Sun's floating point group did much to advance the state of the art in deployed and deployable computer arithmetic.

Kudos to the group (one hopes that Oracle will treat them with the respect they deserve)

## Re:#1 Floating Point Rule (Score:4, Interesting)

Repeatability. If your code and language are standard-compliant, then you'll get the same floating-point math results as someone using another compliant language on any other platform. Not crucial for some tasks, but it certainly is for others, such as scientific work.

Wouldn't it be great if you could change a switch in your computer to change all double precision fp from 53 bit mantissa to 52 bit, and if your results are suddenly radically different then you know your first set of results couldn't be trusted?

Repeatability is highly overrated. It's no good if you get the wrong results, and a different computer system gets you identical wrong results.

## Re:Simple, effective and useful (Score:3, Interesting)

That's what I was thinking too. But hey, what do I know, I just work computers, I'm not a mathematician. :)

The way some folks do it,

0.1 + 02 = 0 + 2

0 + 2 = 2

There was a thread on here a few weeks ago, where I explained it in the calculation of payroll. If you're calculating fractional hours, then those decimals come in handy.

1 minute = 0.0166666666666667 hours.

Depending on how many decimal points you make it, it can really mess with your pay.

0.01 * 60 = 0.6

0.02 * 60 = 1.2

0.0166 * 60 = 0.996

0.0167 * 60 = 1.002

For hourly folks, check your paychecks. I'd bet the company is using the most advantageous rounding for their profit rather than for accuracy.

I was recently told on a something that one interval = 0.0083333 (1/120), that it should always be simply cut off (not rounded) at 1 decimal point.
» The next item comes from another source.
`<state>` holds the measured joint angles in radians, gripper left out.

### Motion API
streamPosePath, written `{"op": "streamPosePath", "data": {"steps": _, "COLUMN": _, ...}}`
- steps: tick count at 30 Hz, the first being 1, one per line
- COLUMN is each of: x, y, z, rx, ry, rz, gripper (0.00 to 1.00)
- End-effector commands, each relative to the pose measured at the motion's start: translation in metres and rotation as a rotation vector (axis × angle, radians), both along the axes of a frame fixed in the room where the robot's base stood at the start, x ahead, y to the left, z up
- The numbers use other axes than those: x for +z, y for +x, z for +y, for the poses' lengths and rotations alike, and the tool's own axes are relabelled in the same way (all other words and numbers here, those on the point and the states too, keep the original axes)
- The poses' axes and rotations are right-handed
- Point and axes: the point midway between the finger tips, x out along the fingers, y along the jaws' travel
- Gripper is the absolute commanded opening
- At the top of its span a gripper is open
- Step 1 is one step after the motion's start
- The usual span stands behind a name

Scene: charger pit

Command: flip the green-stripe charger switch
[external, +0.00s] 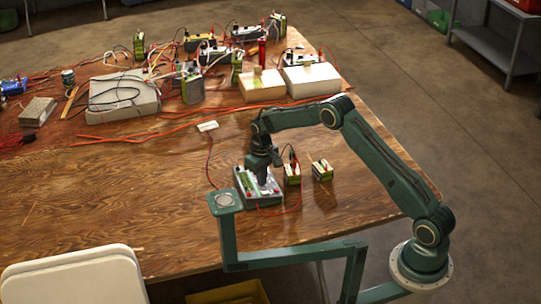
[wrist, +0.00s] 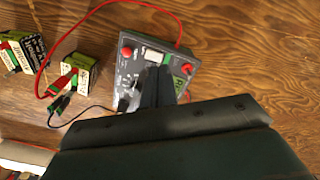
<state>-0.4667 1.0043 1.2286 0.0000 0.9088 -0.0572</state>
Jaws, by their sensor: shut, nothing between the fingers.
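The charger (external: 243,178) is a grey box with green markings, on the wooden table near its front edge. In the wrist view the charger (wrist: 138,42) shows a grey panel with red knobs, a white meter and a green label partly behind my fingers. A small dark part sits at the panel's lower left; I cannot tell whether it is the switch or which way it is set. My gripper (external: 262,179) points down over the charger, shut and empty. In the wrist view its fingers (wrist: 157,76) cover the middle of the panel. I cannot tell whether they touch it.
Two small green-and-black batteries (external: 292,174) (external: 322,171) stand right of the charger, with red and black leads running near it. Boxes and cables crowd the back; the table's left middle is clear.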

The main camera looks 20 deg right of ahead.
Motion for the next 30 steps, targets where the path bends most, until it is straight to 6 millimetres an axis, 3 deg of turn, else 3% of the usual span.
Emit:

I tried to explain, that would make the numbers totally wrong.

1 = 0.0

10 = 0.0

10 instances of 10 would then be 0.0, rather than 0.8. They wanted "absolute" accuracy over thousands of instances, but still insisted chopping it off to one decimal place is the way they wanted it. *sigh*

I do understand why floating point numbers can induce errors, but is it necessary to make it worse by adding in sloppy math?